Tier 1 — Landmark works on presentation and visual design

  • Michael Alley, The Craft of Scientific Presentations (Springer). The definitive source for the assertion–evidence approach this chapter centers on — slides whose headlines are full-sentence claims and whose bodies are visual evidence, not bullet lists. Alley and colleagues developed and tested the method specifically for scientific and engineering talks; if you read one book to improve your research presentations, read this one. The companion site (the "Assertion-Evidence" project, assertion-evidence.com) offers free templates and worked examples.

  • Garr Reynolds, Presentation Zen (New Riders). The most influential popular treatment of stripping slides down to a single image and an idea, and of designing for the audience rather than for the speaker's notes. Reynolds's "no bullet points, one idea, visual-first" philosophy is the design sensibility behind §18.1–18.2. Read it for the why of simplicity and the eye it trains for clutter; pair it with Alley for the research-specific rigor.

  • Edward Tufte, The Visual Display of Quantitative Information (Graphics Press). Carried over from Chapter 9 because every slide and poster figure is a data display: maximize data-ink, delete chartjunk, never truncate a bar axis. Tufte's principles are even more critical on a slide than on a page, because a hall reader has two seconds, not two minutes. (Tufte's separate critique of slideware is itself worth reading as a provocation, even where you don't fully agree.)

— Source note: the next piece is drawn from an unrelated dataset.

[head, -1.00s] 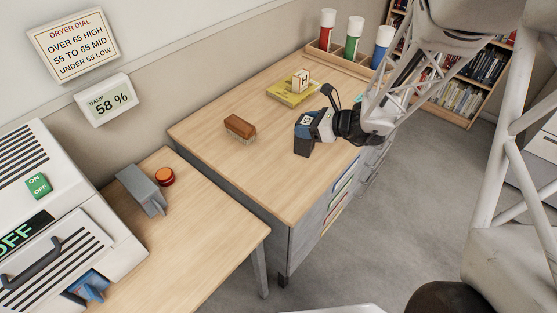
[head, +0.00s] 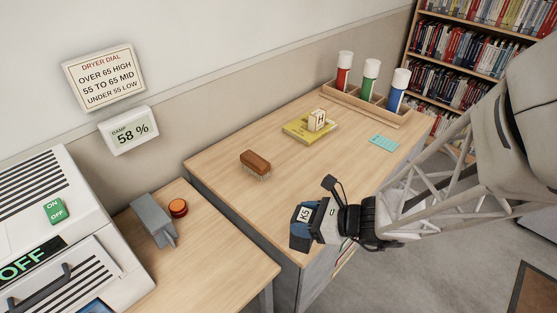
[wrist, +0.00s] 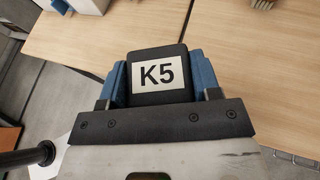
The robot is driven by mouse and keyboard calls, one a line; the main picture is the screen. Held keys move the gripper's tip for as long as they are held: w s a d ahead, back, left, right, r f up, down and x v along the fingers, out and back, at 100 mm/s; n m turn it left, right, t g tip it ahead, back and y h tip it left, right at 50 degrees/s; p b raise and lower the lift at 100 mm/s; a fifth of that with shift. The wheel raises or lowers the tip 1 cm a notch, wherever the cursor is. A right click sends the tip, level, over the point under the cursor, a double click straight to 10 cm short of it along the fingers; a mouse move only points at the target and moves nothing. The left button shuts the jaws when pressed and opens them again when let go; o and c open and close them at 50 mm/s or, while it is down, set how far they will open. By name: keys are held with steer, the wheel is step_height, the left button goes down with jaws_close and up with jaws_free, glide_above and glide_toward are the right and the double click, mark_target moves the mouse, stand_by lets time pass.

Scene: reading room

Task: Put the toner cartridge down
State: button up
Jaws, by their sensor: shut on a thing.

Tier 2 — Widely-attributed ideas and craft guidance

  • The cognitive basis of "you can't read and listen at once." The chapter's central mechanism rests on well-established ideas in cognitive psychology — that working memory has limited capacity and that competing verbal inputs (on-screen text vs. spoken words) interfere. This is the territory of cognitive-load theory (associated with John Sweller) and the multimedia-learning principles associated with Richard Mayer (e.g., the "redundancy" and "modality" effects: don't make people read text that duplicates narration). Treat the specific effects as Tier 2 — real, robustly attributed findings — and the direction as solid: redundant on-screen text degrades a spoken presentation.

  • Conference and poster-design guidance from scientific societies and university communication centers. Many professional societies, graduate schools, and science-communication programs publish free, practical guides to talk structure, slide design, and poster layout (reading path, one-takeaway, font-size minimums, the five-second test). These converge on the same lessons this chapter teaches, which is itself evidence the principles are real. Use them, but verify any venue-specific rule (talk length, whether you control your lightning-talk slides, poster dimensions) against the actual call for your conference.

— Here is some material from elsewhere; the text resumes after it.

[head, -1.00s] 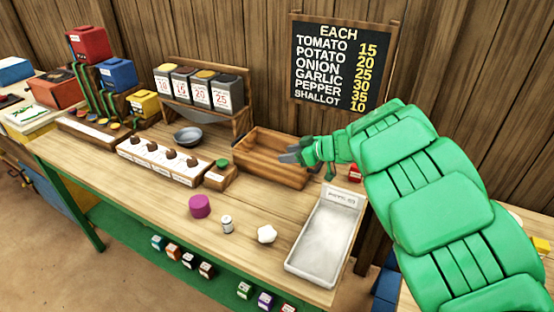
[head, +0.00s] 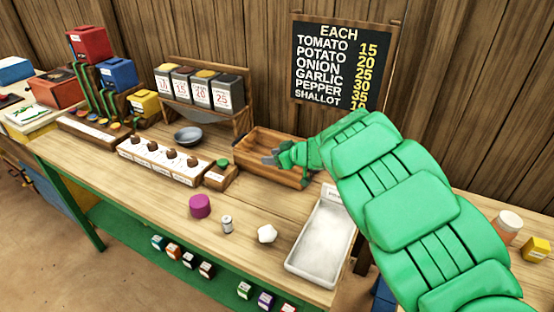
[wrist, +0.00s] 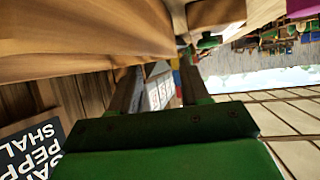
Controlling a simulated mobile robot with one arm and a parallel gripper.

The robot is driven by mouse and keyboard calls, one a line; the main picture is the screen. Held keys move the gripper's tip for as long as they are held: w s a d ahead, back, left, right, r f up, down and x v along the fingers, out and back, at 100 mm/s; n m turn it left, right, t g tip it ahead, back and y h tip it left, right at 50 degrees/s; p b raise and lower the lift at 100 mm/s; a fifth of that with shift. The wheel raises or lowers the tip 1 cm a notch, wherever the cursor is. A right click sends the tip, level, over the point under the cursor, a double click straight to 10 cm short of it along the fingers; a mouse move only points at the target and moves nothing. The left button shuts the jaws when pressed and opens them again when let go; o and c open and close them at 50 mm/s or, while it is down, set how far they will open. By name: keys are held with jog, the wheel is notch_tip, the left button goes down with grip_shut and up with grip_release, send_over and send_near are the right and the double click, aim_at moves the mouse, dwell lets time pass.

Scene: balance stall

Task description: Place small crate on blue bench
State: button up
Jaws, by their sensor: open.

  • Guidance on handling Q&A and presentation nerves. The "restate the question, answer briefly, bridge honestly when you don't know" advice in §18.6, and the cognitive-reappraisal idea (relabeling anxiety as readiness), are widely taught in presentation-skills and public-speaking traditions. The reappraisal finding is associated with research by Alison Wood Brooks and others; treat it as Tier 2 craft wisdom. Chapter 31 develops delivery, nerves, and Q&A at length.

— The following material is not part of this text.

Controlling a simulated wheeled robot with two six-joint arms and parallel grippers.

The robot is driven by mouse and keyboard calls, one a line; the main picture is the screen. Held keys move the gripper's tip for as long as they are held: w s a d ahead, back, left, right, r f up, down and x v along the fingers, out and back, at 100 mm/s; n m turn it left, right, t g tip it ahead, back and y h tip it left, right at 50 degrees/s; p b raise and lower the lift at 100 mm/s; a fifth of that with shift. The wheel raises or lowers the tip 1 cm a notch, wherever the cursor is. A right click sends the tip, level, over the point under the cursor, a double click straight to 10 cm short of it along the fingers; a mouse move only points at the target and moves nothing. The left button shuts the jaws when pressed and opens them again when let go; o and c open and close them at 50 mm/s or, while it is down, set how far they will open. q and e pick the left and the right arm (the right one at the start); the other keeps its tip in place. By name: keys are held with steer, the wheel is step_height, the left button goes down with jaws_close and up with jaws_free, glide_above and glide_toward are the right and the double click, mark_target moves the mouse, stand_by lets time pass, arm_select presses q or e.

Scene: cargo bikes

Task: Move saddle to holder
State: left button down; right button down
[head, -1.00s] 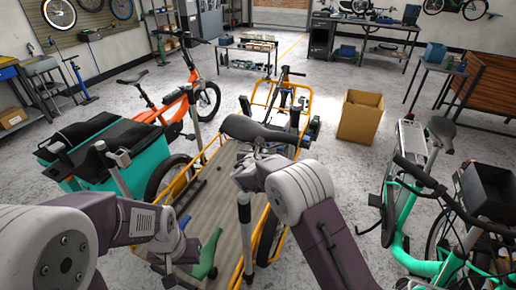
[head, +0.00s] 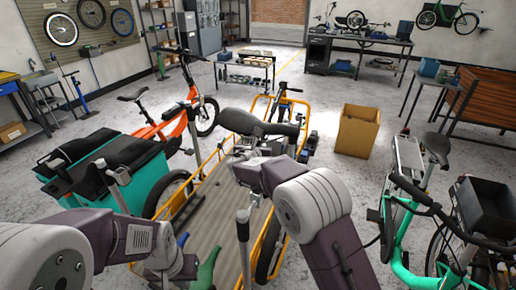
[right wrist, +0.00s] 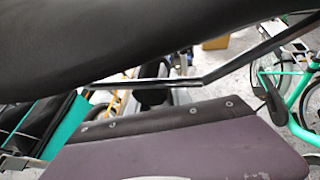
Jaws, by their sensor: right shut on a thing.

  • Chapter 9 — Visuals and Data. The hard prerequisite. "A figure does not speak for itself" and the interpret-don't-present discipline are exactly what the assertion headline does on a slide.
  • Chapter 4 — Structure. Inverted pyramid / BLUF and signposting drive front-loading the result and the talk's roadmap.
  • Chapter 13 — Lab Reports. IMRaD and the Results-vs-Discussion discipline are what a talk compresses (and what it keeps).
  • Chapter 17 — Grant Proposals. The Specific Aims spine (hook → gap → what you did → why it matters) is the elevator pitch and the talk's opening minute.
  • Chapter 30 — Slide Design and Chapter 31 — Delivering Presentations. The Part VI payoff: assertion–evidence generalized to any deck, and delivery, demos, nerves, and Q&A in depth.